Por que você acha importante atualmente resgatar os escritos controversos do Marquês de Sade, levando-os ao teatro e ao cinema?
Para a gente perceber que, ao invés de evoluir, estamos regredindo. Trazer Sade depois de tanto tempo de volta é necessário. Constatar que ele ainda é absolutamente atual, se torna uma vergonha. Abordar novamente Sade é bom para as pessoas se tocarem que não evoluímos muito. Ele é quase um profeta, anteviu muita coisa.

 

O que mais te atrai na Eugénie, essa menina que vai perdendo a inocência e se tornando mulher?
Nossa, acho ela tão incrível. Foi o maior presente que ganhei até hoje. Além do trabalho como atriz em si, que te possibilita tantas coisas, ela é uma personagem completamente apaixonada, independentemente de que forma ela leva essa paixão. Isso me encantou. No filme, acredito que ela acabe se arrependendo de algumas coisas, no fim das contas. A Eugénie se entrega ao momento, sem pensar nas consequências. Acho isso bonito. Hoje tudo é tão controlado, as pessoas são tão racionais, no pior sentido dessa expressão.
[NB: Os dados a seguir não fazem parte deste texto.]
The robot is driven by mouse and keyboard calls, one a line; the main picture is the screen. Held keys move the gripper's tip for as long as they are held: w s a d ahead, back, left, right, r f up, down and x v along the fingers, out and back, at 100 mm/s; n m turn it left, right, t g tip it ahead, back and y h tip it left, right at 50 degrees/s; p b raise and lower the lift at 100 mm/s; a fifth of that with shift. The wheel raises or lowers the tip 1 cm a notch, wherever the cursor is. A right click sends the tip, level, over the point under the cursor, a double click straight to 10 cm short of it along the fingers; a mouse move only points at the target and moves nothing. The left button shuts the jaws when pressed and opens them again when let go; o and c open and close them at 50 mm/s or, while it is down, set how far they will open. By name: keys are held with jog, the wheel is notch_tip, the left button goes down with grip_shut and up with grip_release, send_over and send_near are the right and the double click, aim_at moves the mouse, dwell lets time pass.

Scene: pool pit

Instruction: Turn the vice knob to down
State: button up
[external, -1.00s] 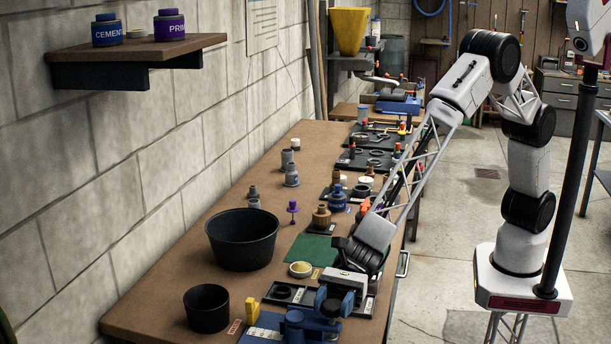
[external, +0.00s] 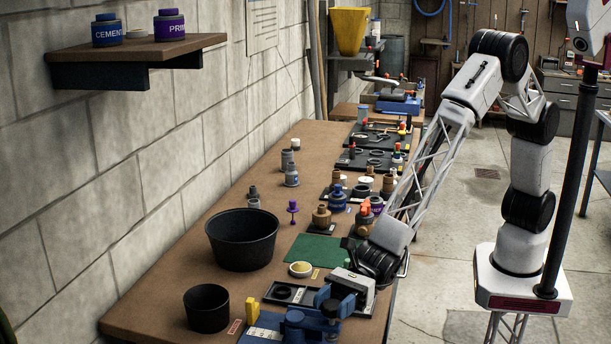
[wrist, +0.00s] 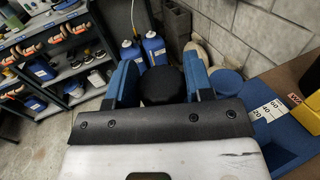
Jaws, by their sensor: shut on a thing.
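The vice (external: 268,322) is a blue fixture at the near end of the workbench, with a white scale plate beside it. Its knob (external: 331,309) is black and round, at the right of the vice. My gripper (external: 333,299) has blue fingers and comes in from the right, with one finger on each side of the knob. In the wrist view my gripper (wrist: 160,84) is shut on the black knob (wrist: 162,88). The knob's lower part is hidden by the gripper's dark front plate. The vice (wrist: 284,135) shows at right there.
A large black tub (external: 242,242) and a smaller black pot (external: 206,309) stand left on the bench. A yellow block (external: 252,310) stands beside the vice. A small yellow-filled dish (external: 300,269) and green mat (external: 314,250) lie behind my gripper.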

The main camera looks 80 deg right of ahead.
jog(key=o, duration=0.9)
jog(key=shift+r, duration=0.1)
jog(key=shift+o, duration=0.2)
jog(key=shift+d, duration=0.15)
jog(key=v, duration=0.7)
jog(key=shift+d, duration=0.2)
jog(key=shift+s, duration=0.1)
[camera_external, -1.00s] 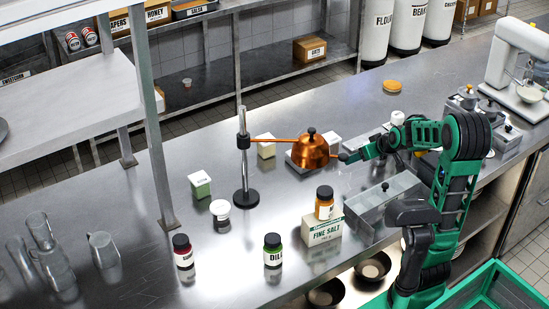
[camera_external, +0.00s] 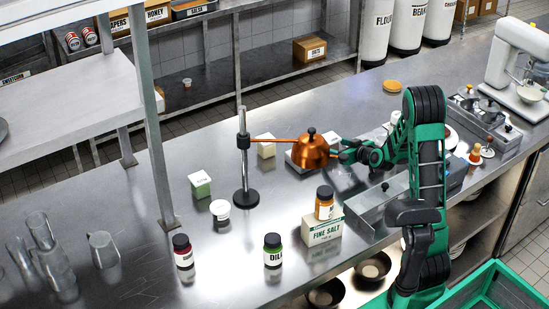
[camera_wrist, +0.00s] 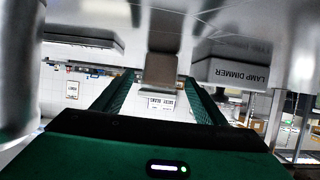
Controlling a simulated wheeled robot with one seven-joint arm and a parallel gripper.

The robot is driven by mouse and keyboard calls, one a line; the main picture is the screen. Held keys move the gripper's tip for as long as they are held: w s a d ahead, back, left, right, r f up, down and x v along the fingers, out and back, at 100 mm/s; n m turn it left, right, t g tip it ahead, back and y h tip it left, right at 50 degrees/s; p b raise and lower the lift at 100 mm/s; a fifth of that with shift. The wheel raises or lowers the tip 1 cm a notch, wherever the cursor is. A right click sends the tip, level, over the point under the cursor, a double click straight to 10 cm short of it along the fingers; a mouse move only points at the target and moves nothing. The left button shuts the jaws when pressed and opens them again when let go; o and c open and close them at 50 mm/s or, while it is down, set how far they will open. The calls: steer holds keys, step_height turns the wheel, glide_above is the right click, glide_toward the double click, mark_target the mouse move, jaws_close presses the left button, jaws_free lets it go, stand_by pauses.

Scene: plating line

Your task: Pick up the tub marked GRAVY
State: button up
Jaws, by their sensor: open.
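No label reading GRAVY is legible in either view. A small white tub (camera_external: 220,210) with a dark band stands left of the lamp stand; its marking cannot be read. My gripper (camera_external: 338,153) is just right of the copper lamp shade (camera_external: 311,153), low over the counter. In the wrist view my gripper (camera_wrist: 160,92) shows two green fingers apart, with nothing held between them. A grey upright piece (camera_wrist: 162,68) shows beyond the fingers. A box marked LAMP DIMMER (camera_wrist: 238,73) appears upside down at the right.
The lamp stand (camera_external: 243,160) and its copper arm stand left of my gripper. A FINE SALT box (camera_external: 322,231) bears an orange jar (camera_external: 324,205). A DILL jar (camera_external: 272,252) and dark-red jar (camera_external: 183,252) stand in front. A metal bin (camera_external: 372,208) lies below my arm.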

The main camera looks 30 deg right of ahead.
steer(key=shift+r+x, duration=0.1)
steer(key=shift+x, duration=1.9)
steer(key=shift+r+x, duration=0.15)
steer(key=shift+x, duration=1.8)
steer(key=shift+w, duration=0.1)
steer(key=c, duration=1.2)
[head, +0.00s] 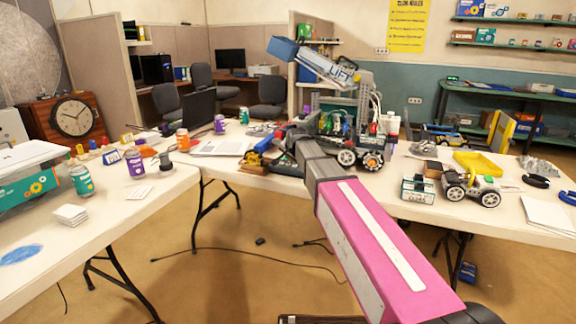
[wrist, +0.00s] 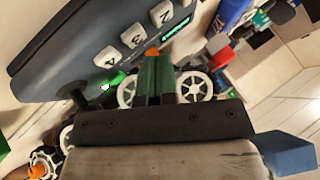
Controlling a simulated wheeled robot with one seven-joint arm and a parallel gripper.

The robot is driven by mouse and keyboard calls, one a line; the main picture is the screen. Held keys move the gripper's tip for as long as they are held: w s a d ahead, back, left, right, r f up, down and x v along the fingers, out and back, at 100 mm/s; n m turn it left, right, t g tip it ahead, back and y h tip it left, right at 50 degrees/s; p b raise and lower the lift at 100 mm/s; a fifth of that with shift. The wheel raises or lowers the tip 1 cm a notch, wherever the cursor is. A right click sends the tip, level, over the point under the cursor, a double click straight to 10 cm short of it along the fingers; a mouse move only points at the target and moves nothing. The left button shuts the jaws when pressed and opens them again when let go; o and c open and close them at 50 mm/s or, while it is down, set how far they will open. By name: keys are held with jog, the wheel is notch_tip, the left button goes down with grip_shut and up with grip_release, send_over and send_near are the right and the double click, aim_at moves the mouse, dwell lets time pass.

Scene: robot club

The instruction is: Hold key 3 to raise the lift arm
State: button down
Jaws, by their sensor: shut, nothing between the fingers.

Vocês esperam que tipo de reação a essa afronta que o filme faz à onda retrógrada e moralista que toma de assalto o mundo atualmente?
Conversamos bastante sobre isso. Até achamos que seria interessante tirar a peça de cartaz. Sei lá, ficamos com receio de aparecerem pessoas indignadas na porta. Qualquer um pode chegar lá, no teatro, e zoar com a nossa cara. Uma vez no teatro, fica fácil para nos localizar. Mas não chegamos à conclusão alguma. Estamos esperando para ver o que vai dar. Pode acontecer uma coisa muito incrível, que o filme seja bem recebido, ou um desastre total, que tenhamos de fugir do cinema (risos). Por ter o nome do Sade, acredito que já vai dar uma peneirada. O filme, então, tende a chamar a atenção de quem já conhece a obra dele, além dos curiosos. O que é, também, uma pena, pois as pessoas deveriam assistir para serem confrontadas. As possíveis repercussões negativas e/ou violentas me assustam não somente como artista, mas, principalmente, como mulher.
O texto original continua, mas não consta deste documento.